Making user home directories on a stock Solaris machine

I was charmed to recently discover that Solaris 10 still hasn't fixed that useradd issue I saw with Solaris 9. For my future reference, since I am likely to wind up doing this a lot, here is how I add users on Solaris 10; this may or may not be the officially approved way to work around the useradd issue.

  1. useradd -c Whatever <login>
  2. mkdir /export/home/<login>
  3. chown <login> /export/home/<login>

    (This may or may not get the group ownership right. It's hard to care.)

  4. set the login's initial password with: passwd <login>
  5. now, edit /etc/auto_home to add a line saying:
    <login> localhost:/export/home/&

    Usefully, you don't need to restart any daemons to get this to take effect.

Theoretically you can now log in to the new account and copy the default dotfiles from /etc/skel to your home directory, but as far as I can see they don't actually have anything useful so you're not actually missing anything. (Certainly they don't set a useful Solaris $PATH.)

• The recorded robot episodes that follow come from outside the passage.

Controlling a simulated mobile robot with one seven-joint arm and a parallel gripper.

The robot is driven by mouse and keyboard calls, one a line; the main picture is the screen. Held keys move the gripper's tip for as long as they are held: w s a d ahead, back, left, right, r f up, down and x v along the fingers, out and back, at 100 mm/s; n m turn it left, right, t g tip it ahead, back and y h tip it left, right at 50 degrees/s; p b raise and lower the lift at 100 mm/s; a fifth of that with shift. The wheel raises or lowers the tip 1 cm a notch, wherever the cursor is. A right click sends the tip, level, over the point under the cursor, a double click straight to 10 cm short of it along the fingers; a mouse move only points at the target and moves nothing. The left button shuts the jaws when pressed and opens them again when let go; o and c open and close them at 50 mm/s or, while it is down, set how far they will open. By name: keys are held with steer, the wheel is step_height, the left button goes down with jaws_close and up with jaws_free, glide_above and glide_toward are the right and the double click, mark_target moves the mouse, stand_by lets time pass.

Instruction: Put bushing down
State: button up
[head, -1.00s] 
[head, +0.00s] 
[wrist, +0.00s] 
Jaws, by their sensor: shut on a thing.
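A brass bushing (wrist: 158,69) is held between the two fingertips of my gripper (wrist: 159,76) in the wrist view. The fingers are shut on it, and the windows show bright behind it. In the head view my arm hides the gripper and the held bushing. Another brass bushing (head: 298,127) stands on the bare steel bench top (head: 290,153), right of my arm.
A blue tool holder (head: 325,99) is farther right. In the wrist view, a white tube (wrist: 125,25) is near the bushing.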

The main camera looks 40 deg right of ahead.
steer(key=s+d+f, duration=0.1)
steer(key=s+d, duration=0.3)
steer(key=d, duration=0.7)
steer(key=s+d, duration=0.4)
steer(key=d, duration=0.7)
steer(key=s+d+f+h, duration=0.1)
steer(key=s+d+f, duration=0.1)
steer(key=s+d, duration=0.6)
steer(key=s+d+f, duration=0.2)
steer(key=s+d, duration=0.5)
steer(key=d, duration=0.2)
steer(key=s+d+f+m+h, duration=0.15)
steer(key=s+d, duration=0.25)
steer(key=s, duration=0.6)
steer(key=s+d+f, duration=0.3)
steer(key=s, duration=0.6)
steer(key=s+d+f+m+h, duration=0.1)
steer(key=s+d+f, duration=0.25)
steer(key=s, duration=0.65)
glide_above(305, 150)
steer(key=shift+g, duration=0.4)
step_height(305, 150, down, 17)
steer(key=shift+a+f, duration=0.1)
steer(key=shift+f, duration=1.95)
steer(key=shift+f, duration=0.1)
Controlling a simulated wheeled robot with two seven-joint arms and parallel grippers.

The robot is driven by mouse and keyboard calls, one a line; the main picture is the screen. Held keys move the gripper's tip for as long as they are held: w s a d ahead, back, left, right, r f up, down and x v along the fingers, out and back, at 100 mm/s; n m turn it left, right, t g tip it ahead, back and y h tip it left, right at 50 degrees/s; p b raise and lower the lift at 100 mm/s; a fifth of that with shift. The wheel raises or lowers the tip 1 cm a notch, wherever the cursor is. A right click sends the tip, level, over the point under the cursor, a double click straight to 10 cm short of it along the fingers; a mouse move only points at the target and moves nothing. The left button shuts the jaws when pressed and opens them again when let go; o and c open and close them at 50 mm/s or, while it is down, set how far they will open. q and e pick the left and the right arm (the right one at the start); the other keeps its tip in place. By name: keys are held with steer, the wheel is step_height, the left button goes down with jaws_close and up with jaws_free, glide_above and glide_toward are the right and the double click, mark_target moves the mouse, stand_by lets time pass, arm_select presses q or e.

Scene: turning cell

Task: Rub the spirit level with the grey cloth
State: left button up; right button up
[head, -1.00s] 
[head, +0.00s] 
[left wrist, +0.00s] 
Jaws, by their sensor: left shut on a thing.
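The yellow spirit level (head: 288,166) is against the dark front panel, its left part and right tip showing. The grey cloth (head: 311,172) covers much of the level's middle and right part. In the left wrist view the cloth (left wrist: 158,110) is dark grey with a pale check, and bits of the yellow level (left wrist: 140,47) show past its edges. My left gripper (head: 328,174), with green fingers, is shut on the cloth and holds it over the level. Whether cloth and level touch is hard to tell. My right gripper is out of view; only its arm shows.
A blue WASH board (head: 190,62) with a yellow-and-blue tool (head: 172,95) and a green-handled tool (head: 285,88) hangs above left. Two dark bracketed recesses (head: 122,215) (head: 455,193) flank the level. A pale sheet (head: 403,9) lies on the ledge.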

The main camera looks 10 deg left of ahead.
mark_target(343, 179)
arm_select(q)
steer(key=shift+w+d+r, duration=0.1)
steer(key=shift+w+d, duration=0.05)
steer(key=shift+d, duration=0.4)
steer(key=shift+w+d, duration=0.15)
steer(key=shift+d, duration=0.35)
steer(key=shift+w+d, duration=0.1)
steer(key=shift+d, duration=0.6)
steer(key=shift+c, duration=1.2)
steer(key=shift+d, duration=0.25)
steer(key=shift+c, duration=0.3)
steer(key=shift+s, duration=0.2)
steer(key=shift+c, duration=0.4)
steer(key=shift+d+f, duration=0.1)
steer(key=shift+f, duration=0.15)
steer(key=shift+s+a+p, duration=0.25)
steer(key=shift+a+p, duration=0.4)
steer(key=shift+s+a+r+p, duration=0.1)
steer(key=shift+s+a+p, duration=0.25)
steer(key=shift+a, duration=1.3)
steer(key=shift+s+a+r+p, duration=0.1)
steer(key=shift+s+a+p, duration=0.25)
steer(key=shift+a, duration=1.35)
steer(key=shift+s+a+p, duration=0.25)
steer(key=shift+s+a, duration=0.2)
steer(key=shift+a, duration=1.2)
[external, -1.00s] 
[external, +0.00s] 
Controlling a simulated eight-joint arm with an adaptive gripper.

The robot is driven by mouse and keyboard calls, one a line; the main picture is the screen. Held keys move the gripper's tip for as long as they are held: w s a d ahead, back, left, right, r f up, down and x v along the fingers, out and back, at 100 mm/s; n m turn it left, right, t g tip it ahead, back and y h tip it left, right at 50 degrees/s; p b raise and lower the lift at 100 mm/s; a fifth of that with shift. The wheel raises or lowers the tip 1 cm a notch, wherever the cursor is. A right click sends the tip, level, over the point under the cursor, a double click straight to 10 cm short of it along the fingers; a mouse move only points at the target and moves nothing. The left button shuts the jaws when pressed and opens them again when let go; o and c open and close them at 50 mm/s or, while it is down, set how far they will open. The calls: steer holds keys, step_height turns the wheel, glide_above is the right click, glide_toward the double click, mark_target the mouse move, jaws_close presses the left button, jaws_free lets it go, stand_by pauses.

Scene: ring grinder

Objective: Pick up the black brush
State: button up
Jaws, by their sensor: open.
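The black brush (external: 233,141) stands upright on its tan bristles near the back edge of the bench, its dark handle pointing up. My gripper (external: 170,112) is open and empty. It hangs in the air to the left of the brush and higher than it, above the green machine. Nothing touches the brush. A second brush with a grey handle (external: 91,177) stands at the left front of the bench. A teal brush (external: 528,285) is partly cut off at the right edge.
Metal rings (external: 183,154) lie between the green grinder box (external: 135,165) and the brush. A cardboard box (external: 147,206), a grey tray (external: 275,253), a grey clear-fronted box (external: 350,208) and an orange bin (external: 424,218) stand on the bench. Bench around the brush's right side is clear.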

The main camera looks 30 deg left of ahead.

If you want to skip all of this at the cost of some ugliness in home directory location, just manually specify that the new user's home directory is /export/home/<login> with useradd -d. I may wind up doing this for expendable VMWare installs of Solaris, since it's faster and less annoying.

(Also for my future reference, the index that man -k needs on Solaris 10 is created with catman -w.)